Freiraum für neue Ideen und Partnerschaften
Vorgestellt wird auch die konfessionelle Norbertus-Schule in Magdeburg. Längst nicht alle ihre Schüler und Lehrer seien konfessionell gebunden. Die Schule bietet als Alternative zu Jugendweihe und Konfirmation eine Lebenswende-Feier an. Dieses Ritual soll konfessionslose Familien und ihre Kinder sensibilisieren, aber aus Sicht der Lehrer niemanden missionieren und nichts aufsetzen.

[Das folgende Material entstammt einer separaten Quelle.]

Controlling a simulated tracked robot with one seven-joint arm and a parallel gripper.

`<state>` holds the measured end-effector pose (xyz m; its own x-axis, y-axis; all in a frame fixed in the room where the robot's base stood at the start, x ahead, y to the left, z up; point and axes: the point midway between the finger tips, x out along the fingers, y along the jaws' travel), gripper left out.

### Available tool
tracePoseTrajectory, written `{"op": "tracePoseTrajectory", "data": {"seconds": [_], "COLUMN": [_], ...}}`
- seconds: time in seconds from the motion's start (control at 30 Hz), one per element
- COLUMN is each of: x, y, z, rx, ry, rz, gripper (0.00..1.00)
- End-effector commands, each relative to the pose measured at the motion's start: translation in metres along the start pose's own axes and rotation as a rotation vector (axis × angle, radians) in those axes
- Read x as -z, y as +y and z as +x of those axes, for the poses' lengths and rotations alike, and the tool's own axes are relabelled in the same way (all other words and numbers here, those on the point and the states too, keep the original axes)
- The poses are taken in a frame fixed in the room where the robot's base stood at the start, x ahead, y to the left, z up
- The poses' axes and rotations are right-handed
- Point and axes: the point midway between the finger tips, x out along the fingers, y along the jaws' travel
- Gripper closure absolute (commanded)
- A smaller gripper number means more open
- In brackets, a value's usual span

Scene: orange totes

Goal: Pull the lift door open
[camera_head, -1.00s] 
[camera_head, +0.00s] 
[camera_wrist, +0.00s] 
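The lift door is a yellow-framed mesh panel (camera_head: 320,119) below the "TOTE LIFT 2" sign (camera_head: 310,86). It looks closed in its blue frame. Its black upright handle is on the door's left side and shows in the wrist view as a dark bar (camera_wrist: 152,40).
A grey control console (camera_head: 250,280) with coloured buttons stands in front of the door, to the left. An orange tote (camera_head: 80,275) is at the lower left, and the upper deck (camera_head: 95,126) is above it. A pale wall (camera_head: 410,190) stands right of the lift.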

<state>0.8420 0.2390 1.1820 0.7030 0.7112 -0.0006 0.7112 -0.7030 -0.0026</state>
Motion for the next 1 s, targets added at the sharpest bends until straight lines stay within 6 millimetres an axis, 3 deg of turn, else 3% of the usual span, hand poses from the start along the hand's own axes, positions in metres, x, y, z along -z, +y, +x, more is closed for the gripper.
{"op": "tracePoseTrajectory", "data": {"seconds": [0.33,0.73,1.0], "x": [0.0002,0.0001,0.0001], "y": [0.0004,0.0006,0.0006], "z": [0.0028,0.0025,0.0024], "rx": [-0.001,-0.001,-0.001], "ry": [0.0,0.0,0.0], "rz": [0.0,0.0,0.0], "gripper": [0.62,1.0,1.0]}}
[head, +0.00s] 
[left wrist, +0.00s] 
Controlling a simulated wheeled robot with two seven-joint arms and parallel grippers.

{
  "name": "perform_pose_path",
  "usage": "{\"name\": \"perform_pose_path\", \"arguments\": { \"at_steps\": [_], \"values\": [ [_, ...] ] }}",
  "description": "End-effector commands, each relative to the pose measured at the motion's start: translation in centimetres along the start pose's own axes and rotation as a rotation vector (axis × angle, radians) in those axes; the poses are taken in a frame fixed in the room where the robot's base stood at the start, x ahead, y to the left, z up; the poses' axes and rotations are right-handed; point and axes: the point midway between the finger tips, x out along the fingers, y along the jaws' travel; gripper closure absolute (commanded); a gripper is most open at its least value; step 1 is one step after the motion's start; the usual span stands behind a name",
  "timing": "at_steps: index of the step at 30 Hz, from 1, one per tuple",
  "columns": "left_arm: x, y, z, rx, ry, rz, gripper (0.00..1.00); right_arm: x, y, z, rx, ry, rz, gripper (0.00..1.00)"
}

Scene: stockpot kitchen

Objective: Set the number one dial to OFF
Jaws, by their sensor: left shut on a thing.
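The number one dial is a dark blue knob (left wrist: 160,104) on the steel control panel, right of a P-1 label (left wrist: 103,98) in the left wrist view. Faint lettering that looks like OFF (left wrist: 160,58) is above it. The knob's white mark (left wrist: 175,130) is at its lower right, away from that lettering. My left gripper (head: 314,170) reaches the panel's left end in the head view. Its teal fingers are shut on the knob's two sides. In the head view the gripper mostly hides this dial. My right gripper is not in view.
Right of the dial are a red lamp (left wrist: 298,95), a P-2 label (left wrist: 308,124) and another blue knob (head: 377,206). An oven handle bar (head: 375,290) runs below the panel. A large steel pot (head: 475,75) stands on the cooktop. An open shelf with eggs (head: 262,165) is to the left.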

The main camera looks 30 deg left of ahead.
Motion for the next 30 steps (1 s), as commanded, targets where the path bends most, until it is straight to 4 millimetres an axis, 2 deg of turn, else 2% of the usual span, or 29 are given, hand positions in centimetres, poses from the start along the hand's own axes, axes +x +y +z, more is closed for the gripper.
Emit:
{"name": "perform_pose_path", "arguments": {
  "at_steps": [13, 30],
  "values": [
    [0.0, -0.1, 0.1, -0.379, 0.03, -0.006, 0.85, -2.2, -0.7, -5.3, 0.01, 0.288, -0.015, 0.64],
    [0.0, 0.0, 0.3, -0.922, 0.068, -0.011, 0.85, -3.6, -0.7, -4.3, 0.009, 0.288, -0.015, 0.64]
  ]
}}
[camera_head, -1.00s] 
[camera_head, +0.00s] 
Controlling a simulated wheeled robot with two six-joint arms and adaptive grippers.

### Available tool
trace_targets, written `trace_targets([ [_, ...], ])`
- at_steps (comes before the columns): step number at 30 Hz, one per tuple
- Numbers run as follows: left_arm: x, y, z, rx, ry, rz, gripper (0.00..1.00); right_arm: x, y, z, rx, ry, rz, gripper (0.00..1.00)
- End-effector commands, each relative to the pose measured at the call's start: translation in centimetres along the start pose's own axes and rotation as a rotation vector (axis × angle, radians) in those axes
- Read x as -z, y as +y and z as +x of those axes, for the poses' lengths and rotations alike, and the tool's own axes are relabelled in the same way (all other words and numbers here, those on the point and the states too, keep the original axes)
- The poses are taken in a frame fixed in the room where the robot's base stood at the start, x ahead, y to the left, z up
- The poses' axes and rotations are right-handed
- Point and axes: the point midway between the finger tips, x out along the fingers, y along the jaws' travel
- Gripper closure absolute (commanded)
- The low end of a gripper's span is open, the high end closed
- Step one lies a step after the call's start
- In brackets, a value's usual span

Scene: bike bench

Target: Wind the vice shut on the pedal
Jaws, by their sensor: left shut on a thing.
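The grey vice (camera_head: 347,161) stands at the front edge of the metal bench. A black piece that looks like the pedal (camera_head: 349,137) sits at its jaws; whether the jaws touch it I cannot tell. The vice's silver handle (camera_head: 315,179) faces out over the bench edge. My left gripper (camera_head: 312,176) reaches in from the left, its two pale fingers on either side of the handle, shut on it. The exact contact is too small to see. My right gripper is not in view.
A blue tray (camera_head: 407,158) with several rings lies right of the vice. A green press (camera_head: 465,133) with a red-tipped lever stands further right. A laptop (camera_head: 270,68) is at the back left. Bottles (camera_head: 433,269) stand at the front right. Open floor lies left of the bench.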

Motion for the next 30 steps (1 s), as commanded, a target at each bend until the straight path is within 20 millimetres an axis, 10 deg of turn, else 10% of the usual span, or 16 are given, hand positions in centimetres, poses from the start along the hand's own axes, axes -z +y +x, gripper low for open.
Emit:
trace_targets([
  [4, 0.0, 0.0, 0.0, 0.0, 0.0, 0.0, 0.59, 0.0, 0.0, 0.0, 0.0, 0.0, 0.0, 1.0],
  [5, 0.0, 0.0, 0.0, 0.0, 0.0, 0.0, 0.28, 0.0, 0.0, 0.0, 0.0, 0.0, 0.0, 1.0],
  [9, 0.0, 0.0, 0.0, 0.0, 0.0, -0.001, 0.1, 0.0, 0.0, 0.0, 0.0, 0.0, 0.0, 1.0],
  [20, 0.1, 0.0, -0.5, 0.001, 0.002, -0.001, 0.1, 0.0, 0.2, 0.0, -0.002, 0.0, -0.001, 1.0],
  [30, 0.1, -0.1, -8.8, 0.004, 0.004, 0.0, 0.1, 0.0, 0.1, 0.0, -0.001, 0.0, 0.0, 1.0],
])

Die Reportage lenkt auch einen Blick auf die leerstehenden Kirchen. In Naumburg werde sie einmal im Monat nachmittags zum Kaffeetrinken geöffnet. Pfarrerin Petra Karrasch und die – oft nicht-konfessionellen Mitglieder des Kirchenbauvereins – spüren ein neues Gefühl für Verantwortung und Gemeinschaft. Die Kirche werde allmählich von der gesamten nicht-konfessionellen Umwelt als Dorfzentrum und offenes Haus anerkannt, betont sie.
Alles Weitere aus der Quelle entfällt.